Analysis and Comment
You can benefit a lot from the canary rollout. Canary rollout helps improve the success rate of publishing an application and the system stability. Canary rollout is an important part of application management.
In addition, the complex O&M procedures in the cloud-native era will be simplified and standardized. The CRD abstraction converts these complex procedures to several short APIs, which are provided to users. When using Operator for automated O&M, you can implement these aforementioned features on Kubernetes. Being two top-level standard platforms, Istio and Kubernetes provide powerful basic capabilities to have users get started easily.
In this article, we have discussed some new approaches to application management, and provided a detailed commentary of each approach.
- We have mentioned why and how to publish a new application version when the configuration file is changed.
- Running kubectl apply on the client-side can cause many problems, for example, it may allow tampering with resource fields. These problems can be solved by using server-side apply.
- GitOps not only resolves a technical problem, but also makes team collaboration and release more professional and standardized.
- Top-level standard platforms such as Kubernetes, Operator, Istio, and Prometheus can simplify the O&M operations for the canary rollout and lower the threshold for developers.
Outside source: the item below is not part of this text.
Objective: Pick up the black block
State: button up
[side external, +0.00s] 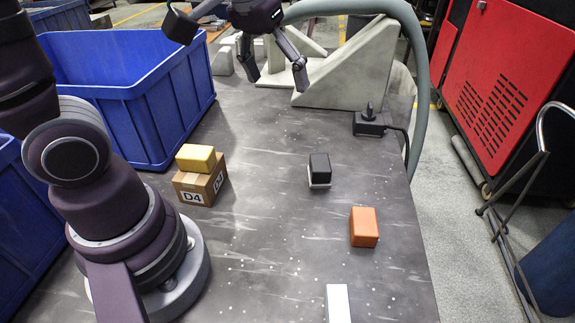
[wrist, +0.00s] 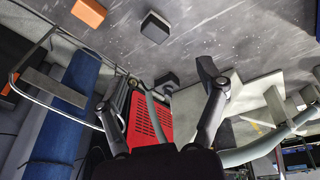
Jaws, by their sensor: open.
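The black block (side external: 320,166) sits on top of a thin white or light piece (side external: 319,184) near the middle of the table. In the wrist view the black block (wrist: 155,27) shows near the top, with a light edge beside it. My gripper (side external: 273,85) is open and empty, high over the far end of the table, in front of the grey brackets and well apart from the block. In the wrist view my gripper's two fingers (wrist: 160,85) are spread wide with nothing between them.
An orange block (side external: 364,227) and a white block (side external: 338,303) lie nearer the front. A yellow block (side external: 196,158) sits on a cardboard box (side external: 200,187) marked D4. Blue bins (side external: 130,90) stand left. Grey brackets (side external: 350,72) and a black device with a cable (side external: 371,122) are at the back.

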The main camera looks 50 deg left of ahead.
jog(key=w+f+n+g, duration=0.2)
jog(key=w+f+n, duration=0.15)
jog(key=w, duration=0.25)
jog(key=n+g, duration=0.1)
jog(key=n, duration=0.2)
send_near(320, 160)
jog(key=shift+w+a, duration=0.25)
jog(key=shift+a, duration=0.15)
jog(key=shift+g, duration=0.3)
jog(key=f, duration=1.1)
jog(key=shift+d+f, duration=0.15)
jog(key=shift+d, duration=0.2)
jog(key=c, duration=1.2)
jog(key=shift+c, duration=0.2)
In the past, we were always envious of the architectures developed by others, which are excellent but not available to us. Now, open-source projects and technology standards are reducing the technical threshold so that every developer can utilize these technologies. In addition, a subtle change is also happening: Self-built basic software inevitably follows the law of diminishing marginal utility, causing more and more enterprises (for example, Twitter) to join the cloud-native community. It is an important opportunity and challenge for Internet enterprises to embrace the open-source ecosystem and technical standards. To get fully prepared for cloud migration, we need to build cloud-native applications and architectures and make use of the power of the cloud and open-source technology.